■ Required work: Look through the data below. Collect every line where the word "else" occurs.

■ Task inputs:

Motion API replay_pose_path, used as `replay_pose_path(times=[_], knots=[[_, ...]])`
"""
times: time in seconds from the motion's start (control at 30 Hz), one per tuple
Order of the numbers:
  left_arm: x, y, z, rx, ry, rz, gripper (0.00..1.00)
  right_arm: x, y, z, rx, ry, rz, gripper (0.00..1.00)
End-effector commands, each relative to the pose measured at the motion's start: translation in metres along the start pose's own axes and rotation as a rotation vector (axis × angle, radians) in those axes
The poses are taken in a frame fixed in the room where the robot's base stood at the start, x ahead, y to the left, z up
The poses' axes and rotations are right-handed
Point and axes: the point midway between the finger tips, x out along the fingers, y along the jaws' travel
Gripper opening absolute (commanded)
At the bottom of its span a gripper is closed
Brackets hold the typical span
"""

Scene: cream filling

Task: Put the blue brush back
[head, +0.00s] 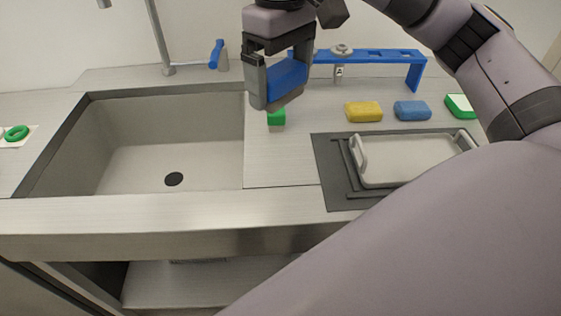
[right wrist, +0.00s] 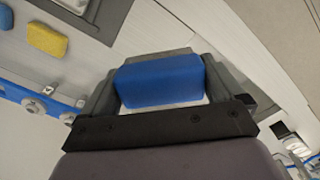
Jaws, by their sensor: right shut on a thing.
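My right gripper (head: 279,98) is shut on the blue brush (head: 287,76), a blue block held between its two fingers. It hangs above the counter, just right of the sink and left of the blue rack (head: 372,56). In the right wrist view the blue brush (right wrist: 158,80) fills the space between the fingers, with a pale strip along its lower edge. The rack's blue bar (right wrist: 14,92) shows at the left there. My left gripper is not in view.
A green block (head: 276,118) stands just below the gripper. Yellow (head: 364,111) and blue (head: 412,110) sponges and a green-and-white block (head: 461,105) lie right. A white tray (head: 405,178) is in front. The sink (head: 140,165) is empty. A blue-handled item (head: 216,54) stands behind it.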

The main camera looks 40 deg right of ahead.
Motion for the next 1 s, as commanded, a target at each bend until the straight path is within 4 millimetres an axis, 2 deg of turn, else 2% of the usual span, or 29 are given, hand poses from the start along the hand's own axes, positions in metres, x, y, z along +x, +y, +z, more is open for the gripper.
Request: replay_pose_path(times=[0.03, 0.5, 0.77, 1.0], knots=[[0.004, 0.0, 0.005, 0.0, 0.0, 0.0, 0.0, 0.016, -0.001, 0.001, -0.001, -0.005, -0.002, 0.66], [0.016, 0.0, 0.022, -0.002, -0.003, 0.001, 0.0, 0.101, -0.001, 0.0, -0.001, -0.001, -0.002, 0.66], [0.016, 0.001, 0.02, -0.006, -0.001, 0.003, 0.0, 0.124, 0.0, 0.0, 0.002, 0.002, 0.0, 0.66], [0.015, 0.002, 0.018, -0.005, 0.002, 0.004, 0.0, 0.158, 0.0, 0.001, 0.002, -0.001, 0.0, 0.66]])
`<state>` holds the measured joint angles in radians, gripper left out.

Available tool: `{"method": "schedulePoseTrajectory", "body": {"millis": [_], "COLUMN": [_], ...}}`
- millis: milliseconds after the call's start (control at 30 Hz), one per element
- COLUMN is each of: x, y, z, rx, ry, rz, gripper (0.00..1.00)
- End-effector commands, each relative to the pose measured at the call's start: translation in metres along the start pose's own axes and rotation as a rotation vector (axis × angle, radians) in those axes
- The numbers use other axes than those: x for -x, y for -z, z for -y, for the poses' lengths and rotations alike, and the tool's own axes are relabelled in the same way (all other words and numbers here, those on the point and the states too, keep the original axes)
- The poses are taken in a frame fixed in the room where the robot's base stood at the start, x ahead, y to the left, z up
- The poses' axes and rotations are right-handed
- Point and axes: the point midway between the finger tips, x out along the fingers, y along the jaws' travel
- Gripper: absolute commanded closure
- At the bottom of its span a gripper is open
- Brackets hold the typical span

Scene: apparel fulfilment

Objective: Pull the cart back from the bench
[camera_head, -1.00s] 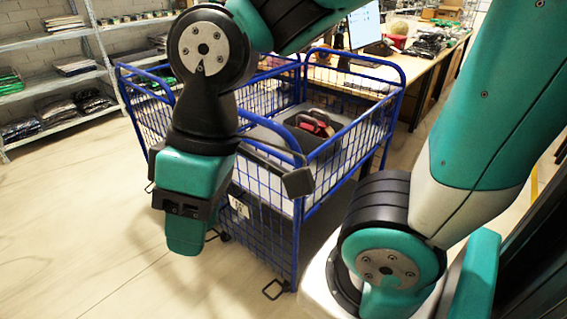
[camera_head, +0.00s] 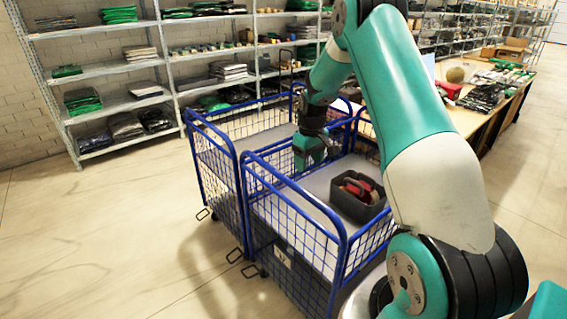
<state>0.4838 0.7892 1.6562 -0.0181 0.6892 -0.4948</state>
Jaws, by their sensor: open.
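A blue wire-mesh cart (camera_head: 347,241) with a grey deck stands in the middle foreground, with a small label on its near side. A second blue mesh cart (camera_head: 188,128) stands close behind it. The wooden bench (camera_head: 467,122) is to the right, beyond my arm. My gripper (camera_head: 303,167) reaches over the carts, near where their frames meet, and is open. It is small and dark there, and I cannot tell whether it touches a rail. My arm hides part of the near cart's right side and the gap to the bench.
A black bin (camera_head: 346,206) with red items sits on the near cart's deck. Shelves (camera_head: 100,79) of folded clothing line the back wall. The floor (camera_head: 95,225) at left is clear.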

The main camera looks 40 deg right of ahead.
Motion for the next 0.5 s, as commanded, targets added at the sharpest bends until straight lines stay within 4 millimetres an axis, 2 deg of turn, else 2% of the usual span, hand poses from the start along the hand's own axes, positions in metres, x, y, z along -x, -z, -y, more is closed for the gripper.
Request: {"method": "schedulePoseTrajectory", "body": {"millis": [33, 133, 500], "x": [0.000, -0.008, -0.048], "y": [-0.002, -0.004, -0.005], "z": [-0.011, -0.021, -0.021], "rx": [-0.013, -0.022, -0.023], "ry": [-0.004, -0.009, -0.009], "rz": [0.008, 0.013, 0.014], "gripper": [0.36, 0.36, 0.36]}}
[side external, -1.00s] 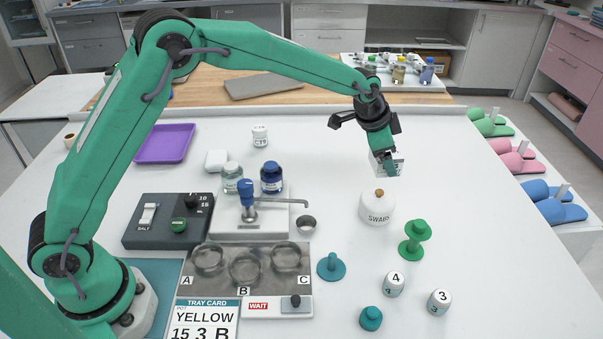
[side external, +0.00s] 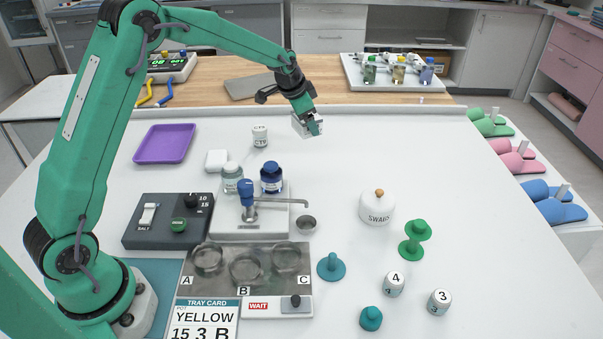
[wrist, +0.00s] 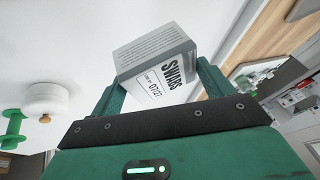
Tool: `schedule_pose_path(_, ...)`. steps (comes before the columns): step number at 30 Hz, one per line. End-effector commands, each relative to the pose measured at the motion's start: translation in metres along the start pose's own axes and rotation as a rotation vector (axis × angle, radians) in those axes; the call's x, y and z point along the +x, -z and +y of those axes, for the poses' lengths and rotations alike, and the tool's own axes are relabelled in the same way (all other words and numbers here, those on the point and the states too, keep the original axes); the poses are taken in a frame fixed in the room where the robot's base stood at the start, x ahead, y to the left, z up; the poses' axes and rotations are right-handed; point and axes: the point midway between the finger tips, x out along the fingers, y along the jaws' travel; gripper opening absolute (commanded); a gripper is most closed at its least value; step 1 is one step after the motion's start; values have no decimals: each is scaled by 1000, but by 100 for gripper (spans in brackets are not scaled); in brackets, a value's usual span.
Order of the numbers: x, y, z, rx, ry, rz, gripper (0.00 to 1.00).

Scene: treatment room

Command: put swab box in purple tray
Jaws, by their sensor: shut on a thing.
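The swab box (wrist: 160,62) is a white and grey carton printed "SWABS", held between the two fingers of my gripper (wrist: 158,88) in the wrist view. The fingers partly hide the box there. The purple tray (side external: 165,144) lies flat and empty at the back left of the table, well to the left of my gripper.
A round swab pot (side external: 377,208) stands to the right. A grey slab (side external: 262,86) lies on the wooden counter behind.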

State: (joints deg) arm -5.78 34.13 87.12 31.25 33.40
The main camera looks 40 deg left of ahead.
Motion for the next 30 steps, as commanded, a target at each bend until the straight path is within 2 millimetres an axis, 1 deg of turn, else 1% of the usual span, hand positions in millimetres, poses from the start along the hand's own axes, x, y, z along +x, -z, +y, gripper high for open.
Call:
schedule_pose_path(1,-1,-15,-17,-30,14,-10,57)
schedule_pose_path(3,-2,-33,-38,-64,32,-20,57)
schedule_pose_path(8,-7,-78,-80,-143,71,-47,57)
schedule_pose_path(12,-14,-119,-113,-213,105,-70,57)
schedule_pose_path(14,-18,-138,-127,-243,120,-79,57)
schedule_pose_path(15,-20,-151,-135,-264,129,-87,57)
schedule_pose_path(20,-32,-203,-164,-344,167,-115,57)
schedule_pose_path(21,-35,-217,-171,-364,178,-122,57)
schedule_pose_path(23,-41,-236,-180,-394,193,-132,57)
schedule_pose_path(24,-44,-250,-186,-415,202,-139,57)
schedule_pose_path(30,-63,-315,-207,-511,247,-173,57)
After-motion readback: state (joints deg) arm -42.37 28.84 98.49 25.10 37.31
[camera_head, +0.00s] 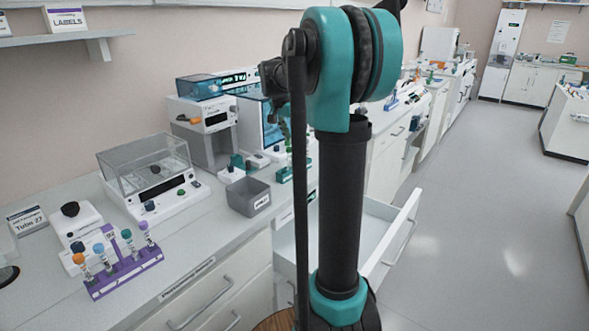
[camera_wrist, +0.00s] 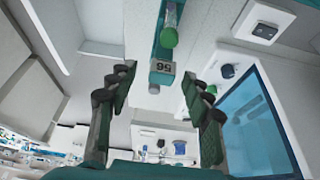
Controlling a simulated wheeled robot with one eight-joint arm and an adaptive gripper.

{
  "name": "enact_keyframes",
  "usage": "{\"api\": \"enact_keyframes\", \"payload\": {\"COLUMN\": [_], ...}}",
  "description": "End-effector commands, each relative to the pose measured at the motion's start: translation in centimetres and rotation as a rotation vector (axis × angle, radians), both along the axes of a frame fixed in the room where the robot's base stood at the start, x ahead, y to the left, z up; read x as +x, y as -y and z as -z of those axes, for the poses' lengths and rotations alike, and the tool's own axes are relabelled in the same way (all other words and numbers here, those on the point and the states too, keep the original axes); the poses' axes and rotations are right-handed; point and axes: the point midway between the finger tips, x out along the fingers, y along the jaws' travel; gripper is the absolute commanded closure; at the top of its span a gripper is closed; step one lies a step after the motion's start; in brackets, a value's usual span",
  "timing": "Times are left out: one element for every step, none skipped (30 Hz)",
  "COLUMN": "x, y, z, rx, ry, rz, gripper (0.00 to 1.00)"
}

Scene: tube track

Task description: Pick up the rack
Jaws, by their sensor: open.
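A purple rack (camera_head: 125,275) with several capped tubes stands on the counter at the lower left in the head view. A small teal rack (camera_head: 285,173) is on the counter beside my arm. In the wrist view, a teal holder (camera_wrist: 160,76) with a number label and a green-capped tube (camera_wrist: 169,37) lies ahead, between and beyond the fingertips. I cannot tell whether it is the same teal rack. My gripper (camera_wrist: 160,95) is open and empty, its two dark fingers wide apart. In the head view my arm hides most of the gripper.
A grey bin (camera_head: 248,197) and a clear-lidded machine (camera_head: 150,180) stand on the counter. An open drawer (camera_head: 395,235) juts out below, behind my arm. A blue-windowed device (camera_wrist: 245,120) is at the right in the wrist view. The floor at right is clear.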

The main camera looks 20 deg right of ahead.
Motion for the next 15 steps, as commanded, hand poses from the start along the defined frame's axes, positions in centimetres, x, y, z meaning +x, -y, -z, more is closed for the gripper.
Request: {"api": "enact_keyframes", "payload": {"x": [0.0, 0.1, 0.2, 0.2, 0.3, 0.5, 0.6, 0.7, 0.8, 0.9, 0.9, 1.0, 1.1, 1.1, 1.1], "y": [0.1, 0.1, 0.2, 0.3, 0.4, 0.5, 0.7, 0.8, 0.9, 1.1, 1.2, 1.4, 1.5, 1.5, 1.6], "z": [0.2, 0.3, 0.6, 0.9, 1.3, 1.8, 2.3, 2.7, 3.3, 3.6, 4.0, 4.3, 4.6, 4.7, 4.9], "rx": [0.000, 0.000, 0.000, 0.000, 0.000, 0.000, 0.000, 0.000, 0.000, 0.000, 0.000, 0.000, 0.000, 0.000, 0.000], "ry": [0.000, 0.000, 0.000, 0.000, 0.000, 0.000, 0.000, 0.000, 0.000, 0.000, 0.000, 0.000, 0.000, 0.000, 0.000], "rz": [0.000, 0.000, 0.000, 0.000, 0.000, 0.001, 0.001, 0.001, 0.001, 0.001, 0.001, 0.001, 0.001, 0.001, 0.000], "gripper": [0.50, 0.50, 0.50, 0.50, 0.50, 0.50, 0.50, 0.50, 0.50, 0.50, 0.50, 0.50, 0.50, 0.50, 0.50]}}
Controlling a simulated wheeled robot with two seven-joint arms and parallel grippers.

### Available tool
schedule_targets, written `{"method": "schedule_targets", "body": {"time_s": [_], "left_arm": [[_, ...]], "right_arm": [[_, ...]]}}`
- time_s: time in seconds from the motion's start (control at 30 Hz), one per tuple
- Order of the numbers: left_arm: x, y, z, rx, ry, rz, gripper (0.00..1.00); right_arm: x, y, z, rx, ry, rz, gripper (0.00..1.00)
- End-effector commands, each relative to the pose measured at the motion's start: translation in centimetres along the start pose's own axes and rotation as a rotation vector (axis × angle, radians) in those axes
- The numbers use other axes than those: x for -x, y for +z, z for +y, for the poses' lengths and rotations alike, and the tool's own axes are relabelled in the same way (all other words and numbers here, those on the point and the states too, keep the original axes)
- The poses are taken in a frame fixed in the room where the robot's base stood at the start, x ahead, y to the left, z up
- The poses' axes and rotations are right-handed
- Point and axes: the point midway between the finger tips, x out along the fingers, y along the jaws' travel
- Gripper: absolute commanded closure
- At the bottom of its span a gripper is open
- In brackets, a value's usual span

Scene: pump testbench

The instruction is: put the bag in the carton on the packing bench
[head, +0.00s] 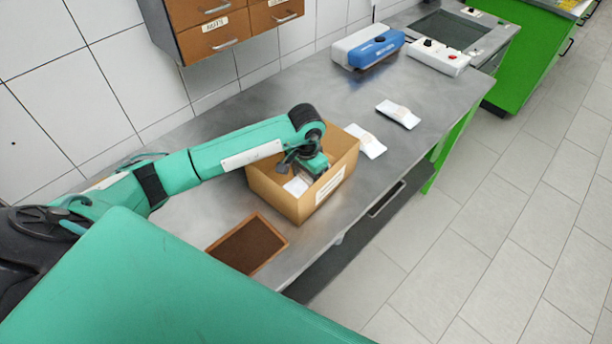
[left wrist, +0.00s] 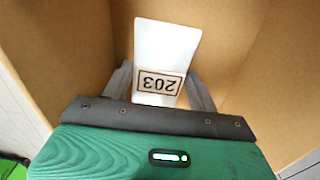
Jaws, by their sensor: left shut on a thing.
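The open brown carton (head: 275,192) stands on the grey packing bench, with a white label on its front. My left gripper (head: 300,172) reaches down inside the carton's walls. It is shut on a white bag (head: 296,186). In the left wrist view, the bag (left wrist: 167,45) sits between the two fingers (left wrist: 160,85), with a label reading 203 upside down. Carton cardboard surrounds it there. I cannot tell whether the bag touches the carton floor. My right gripper is not in view.
Two white bags (head: 368,143) (head: 398,114) lie on the bench right of the carton. A brown tray (head: 252,240) lies in front of it. A blue and white device (head: 368,46) and a white box with buttons (head: 438,57) stand farther back. Drawers (head: 235,25) hang on the wall.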

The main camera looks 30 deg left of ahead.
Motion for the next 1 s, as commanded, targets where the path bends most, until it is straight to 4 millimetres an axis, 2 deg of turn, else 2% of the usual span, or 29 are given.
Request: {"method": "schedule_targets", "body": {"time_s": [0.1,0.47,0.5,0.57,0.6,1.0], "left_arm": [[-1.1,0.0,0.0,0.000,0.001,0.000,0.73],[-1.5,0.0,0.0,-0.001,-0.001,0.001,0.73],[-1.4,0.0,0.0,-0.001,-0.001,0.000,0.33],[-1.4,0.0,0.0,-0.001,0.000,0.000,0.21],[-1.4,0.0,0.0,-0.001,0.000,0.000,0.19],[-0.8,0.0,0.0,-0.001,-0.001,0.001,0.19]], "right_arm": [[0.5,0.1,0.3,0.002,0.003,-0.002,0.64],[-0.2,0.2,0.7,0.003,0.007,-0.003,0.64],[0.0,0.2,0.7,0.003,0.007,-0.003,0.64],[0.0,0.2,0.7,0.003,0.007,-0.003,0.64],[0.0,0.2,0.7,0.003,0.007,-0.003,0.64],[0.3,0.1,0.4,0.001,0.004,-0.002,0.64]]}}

■ Response:
Motion for the next 1 s, as commanded, a target at each bend until the straight path is within 4 millimetres an axis, 2 deg of turn, else 2% of the usual span, or 29 are given, hand poses from the start along the hand's own axes, positions in metres, x, y, z along +x, +y, +z, more is open for the gripper.
Motion for the next 0.5 s, as commanded, targets added at the sharpest bends until straight lines stay within 4 millimetres an axis, 2 deg of turn, else 2% of the usual span, hand poses from the start along the hand's own axes, positions in metres, x, y, z along -x, -z, -y, more is closed for the gripper.
Motion for the next 30 steps, as commanded, a target at each bend until the straight path is within 2 millimetres an axis, 1 deg of turn, else 1% of the usual span, hand positions in millimetres, poses from the start along the hand's own axes, x, y, z along +x, -z, +y, gripper high for open.
Motion for the next 1 s, as commanded, targets where the path bends most, until it is straight to 4 millimetres an axis, 2 deg of turn, else 2% of the usual span, or 29 are given.

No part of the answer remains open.